The spirit of the Dalit Panthers also thrives in Anand Teltumbde, a Dalit-Marxist activist and writer who has developed a materialist analysis for caste. Teltumbde has argued that the creation of a landed peasantry among the Shudras after tenancy rights were introduced in the post-independence period has sharpened antagonism between these increasingly dominant castes and Dalits, who continue to form the bulk of agricultural labour. It is this antagonism that reflects in the increasing attacks on rural Dalits by dominant Shudra castes after independence. He points to the growing divide between Dalits and non-Dalits as the biggest cleavage in Indian society today. Teltumbde’s analysis is sharp and cuts across ideological boundaries, charting new political courses.

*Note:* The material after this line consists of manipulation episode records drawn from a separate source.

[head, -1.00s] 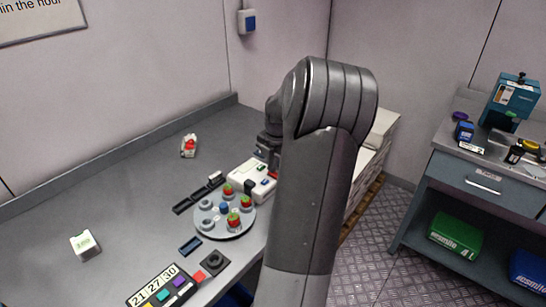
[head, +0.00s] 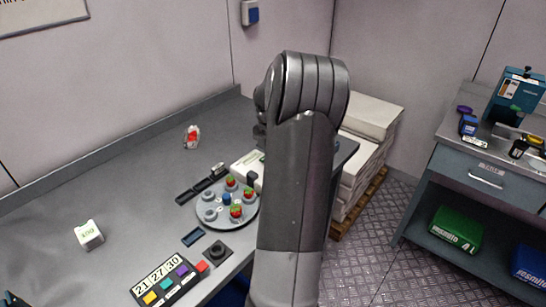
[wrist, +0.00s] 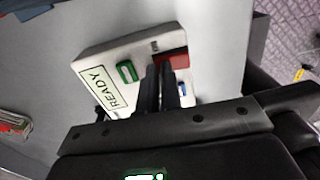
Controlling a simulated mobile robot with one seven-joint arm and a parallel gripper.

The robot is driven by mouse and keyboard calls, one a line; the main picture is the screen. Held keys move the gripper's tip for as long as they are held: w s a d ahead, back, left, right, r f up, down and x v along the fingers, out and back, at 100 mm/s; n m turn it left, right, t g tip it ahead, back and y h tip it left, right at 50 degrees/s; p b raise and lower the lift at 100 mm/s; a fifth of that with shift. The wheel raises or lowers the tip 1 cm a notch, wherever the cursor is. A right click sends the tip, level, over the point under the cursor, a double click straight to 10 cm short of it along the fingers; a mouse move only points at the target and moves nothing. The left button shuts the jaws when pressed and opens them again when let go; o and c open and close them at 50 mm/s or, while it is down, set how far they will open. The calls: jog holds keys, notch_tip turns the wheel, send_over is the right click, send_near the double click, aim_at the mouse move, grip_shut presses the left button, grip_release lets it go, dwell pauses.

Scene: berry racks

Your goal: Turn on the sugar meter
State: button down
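A white device with a READY panel (wrist: 96,88) lies below my gripper in the wrist view; I take it for the sugar meter. It has a green part (wrist: 127,72) beside the panel, a dark red block (wrist: 172,58) and a small blue part (wrist: 182,88). In the head view the white device (head: 243,166) shows only at its left end, behind my arm. My gripper (wrist: 161,72) has its two dark fingers close together over the device, between the green part and the red block. Nothing shows between them. Whether the fingertips touch the device is unclear.
A round grey plate (head: 212,226) with red and green berries stands in front of the device. A keypad (head: 165,281) reading 21 27 30 and a white cube (head: 89,235) lie on the grey counter. The counter's back left is mostly clear. A side bench (head: 470,150) stands at right.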

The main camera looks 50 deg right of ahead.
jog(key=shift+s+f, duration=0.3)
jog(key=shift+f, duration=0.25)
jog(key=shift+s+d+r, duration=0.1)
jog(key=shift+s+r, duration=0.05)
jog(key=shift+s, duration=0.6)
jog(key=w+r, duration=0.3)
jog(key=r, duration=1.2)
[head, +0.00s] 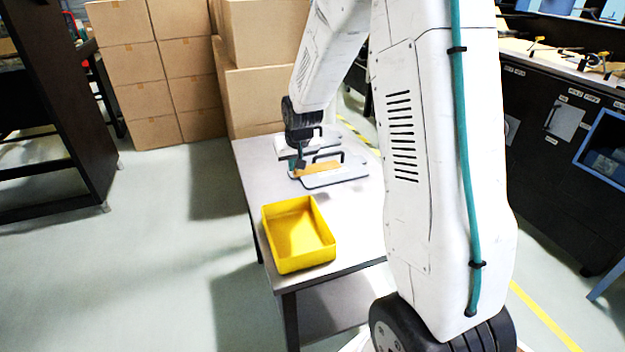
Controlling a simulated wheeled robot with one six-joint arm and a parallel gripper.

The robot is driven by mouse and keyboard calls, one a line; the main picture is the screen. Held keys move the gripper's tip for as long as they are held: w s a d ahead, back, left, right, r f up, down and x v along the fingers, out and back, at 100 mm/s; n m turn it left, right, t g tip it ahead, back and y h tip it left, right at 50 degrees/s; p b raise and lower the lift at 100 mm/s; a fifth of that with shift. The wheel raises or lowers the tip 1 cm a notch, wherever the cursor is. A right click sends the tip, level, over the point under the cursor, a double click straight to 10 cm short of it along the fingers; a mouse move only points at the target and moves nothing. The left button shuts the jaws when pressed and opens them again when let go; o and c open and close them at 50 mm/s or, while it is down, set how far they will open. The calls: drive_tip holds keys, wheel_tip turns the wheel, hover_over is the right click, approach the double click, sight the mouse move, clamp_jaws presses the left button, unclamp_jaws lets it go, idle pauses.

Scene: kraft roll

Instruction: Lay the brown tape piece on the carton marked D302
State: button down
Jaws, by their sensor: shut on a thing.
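My gripper (298,165) is small and dark in the head view, low over the far part of the grey table. It is shut on a flat brown strip (319,168), which looks like the brown tape piece. The strip extends to the right from the jaws, just above or on a grey board with a dark handle (345,178); I cannot tell whether they touch. Brown cartons stand stacked behind the table (262,100) and farther left (160,75). No D302 marking is readable on any of them.
A yellow open bin (298,234) stands on the near part of the grey table (345,262). A second grey board lies behind the first. A black bench (555,130) is on the right, a dark shelf (45,130) on the left. The floor between is clear.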

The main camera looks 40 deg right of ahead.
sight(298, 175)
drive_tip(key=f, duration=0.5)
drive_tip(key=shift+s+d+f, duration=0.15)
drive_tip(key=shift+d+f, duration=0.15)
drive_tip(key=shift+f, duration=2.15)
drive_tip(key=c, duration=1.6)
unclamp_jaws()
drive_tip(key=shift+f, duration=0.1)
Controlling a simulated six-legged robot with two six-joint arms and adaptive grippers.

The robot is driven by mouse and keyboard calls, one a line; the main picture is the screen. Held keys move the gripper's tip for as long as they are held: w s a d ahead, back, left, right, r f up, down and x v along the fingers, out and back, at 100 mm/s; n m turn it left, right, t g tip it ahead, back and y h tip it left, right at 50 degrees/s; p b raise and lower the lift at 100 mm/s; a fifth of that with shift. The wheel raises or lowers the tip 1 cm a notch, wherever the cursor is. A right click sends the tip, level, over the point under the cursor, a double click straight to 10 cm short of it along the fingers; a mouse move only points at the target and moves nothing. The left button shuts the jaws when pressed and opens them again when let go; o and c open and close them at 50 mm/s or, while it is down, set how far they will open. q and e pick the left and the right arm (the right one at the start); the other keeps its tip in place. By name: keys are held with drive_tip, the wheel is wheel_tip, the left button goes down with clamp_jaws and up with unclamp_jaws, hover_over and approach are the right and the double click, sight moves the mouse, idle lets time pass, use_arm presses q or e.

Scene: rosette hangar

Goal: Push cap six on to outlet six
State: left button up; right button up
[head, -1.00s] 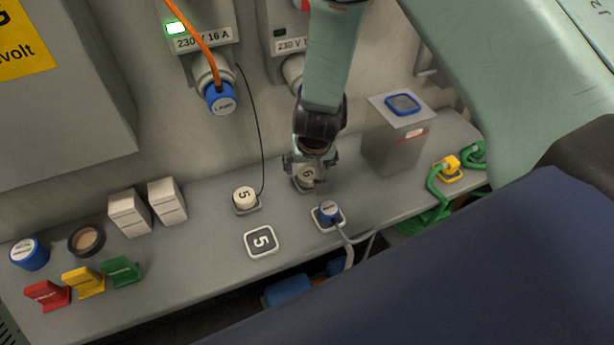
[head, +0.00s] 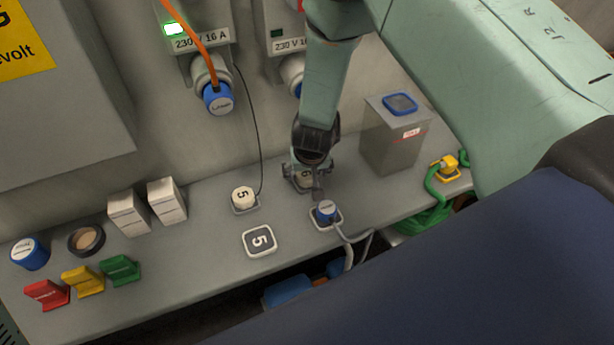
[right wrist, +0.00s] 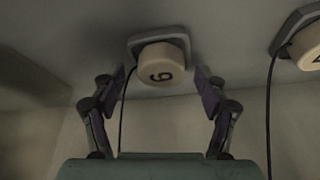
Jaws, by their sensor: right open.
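Cap six (right wrist: 162,72) is a cream round cap marked 6 on a grey square base (right wrist: 134,42) in the right wrist view. A thin black cord hangs beside it. My right gripper (right wrist: 168,82) is open, with one finger on each side of the cap and a gap showing on both sides. In the head view my right gripper (head: 306,184) is down at the bench and hides most of the cap. I cannot tell whether the base under it is outlet six. My left gripper is not in view.
Cap five (head: 243,195) and a plate marked 5 (head: 260,240) are to the left. A blue plug (head: 326,210) with a grey cable stands close in front of my right gripper. A grey bin (head: 392,145) stands to the right. Red, yellow and green brackets (head: 82,281) lie far left.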

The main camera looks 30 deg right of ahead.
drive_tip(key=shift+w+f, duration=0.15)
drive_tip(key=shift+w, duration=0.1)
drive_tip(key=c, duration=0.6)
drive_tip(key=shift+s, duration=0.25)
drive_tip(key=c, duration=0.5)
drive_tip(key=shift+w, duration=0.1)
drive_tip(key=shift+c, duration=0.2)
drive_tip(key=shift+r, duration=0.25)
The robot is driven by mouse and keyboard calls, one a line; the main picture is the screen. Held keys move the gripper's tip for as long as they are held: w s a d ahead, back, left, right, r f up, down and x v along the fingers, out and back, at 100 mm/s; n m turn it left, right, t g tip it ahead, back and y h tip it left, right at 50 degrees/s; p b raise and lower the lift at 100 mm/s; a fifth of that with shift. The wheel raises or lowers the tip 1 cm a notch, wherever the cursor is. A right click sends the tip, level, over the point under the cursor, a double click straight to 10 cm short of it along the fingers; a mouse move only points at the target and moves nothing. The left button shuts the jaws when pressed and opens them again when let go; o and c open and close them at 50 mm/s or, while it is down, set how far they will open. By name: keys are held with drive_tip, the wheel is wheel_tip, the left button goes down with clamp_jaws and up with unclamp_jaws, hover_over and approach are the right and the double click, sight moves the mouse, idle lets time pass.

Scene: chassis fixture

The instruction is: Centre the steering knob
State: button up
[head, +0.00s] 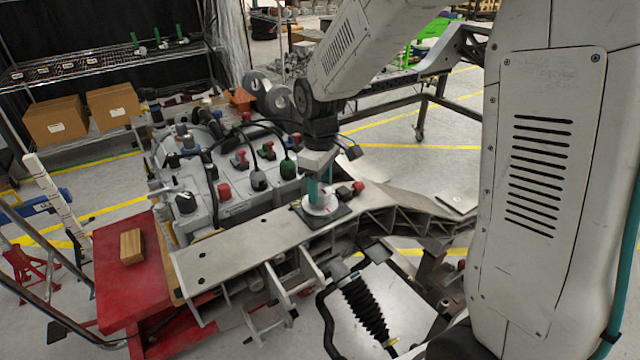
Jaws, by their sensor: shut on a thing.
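The steering knob (320,203) has a pale round disc on a dark square base (338,214) on top of the grey chassis beam. A teal part stands up from the disc between the fingers. My gripper (320,188) points down over the knob, shut on it from above. The fingers hide part of the knob, and its exact turn angle cannot be told from here. A small red knob (358,187) sits just right of it.
A grey housing (200,170) with black cables, red knobs and a green connector (288,168) stands behind the beam. A wooden block (131,246) lies on the red stand (112,290) at left. A black ribbed boot (365,308) is in front.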

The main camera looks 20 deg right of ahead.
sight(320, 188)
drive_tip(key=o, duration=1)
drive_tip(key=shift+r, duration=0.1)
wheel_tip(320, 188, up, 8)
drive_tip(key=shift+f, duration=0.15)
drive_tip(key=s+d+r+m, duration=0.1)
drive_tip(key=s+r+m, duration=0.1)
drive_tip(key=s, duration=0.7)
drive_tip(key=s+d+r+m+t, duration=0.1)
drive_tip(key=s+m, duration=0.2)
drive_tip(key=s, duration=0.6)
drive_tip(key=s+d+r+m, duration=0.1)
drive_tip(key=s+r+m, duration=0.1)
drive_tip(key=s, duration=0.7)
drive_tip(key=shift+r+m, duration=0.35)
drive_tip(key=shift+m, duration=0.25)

At present he has been imprisoned by the Modi government for over a year, along with dozens of other Dalit and tribal-rights activists, in relation to trumped-up charges.
It can be said that the Dalit Panthers failed in achieving the aims laid out in their manifesto. They could not enforce the redistribution of land to landless Dalit labourers or end caste atrocities. But that would be unfair. What the Dalit Panthers represent is a moment of rupture, of clarity in the chaos of multi-fanged exploitation. They tapped into the seething anger of Dalits against their oppressive conditions, and were unwilling to be bound by structures of constitutionality and civility. And they recognised that the struggles of the Dalits, and the struggles of the working classes, can only have a future if they become intertwined. Echoes of the Panthers resonate today in movements and people, whether in Una or in Teltumbde’s prison cell. More than anything, the Dalit Panthers are the hope that people can, and will, rise up to make a better world.
1 In crude terms the caste hierarchy is as follows: Brahmins, the priestly caste, Kshatriyas, the warrior/ruling caste, Vaishyas, the merchant caste, Shudras, the labouring caste, and Ati-Shudras, a fifth group outside the caste system who were formerly untouchables.